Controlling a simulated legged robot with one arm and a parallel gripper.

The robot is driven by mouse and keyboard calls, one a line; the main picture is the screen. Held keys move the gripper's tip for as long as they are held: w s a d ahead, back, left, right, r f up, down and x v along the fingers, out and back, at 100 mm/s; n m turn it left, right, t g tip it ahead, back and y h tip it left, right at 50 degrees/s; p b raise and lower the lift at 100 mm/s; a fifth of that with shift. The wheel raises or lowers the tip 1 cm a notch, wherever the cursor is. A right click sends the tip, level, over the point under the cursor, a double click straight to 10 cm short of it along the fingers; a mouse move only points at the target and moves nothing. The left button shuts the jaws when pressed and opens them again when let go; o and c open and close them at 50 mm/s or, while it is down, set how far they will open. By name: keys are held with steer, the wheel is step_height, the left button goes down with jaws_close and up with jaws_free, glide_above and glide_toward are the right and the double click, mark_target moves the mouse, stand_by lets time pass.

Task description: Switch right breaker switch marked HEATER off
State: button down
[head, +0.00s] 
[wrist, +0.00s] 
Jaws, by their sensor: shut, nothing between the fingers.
━━━━
Given instruction.
Reproduce the listing above exactly from the line containing "[wrist, +0.00s]" through its last line, with both of those lines included.

Answer to this problem.
[wrist, +0.00s] 
Jaws, by their sensor: shut, nothing between the fingers.

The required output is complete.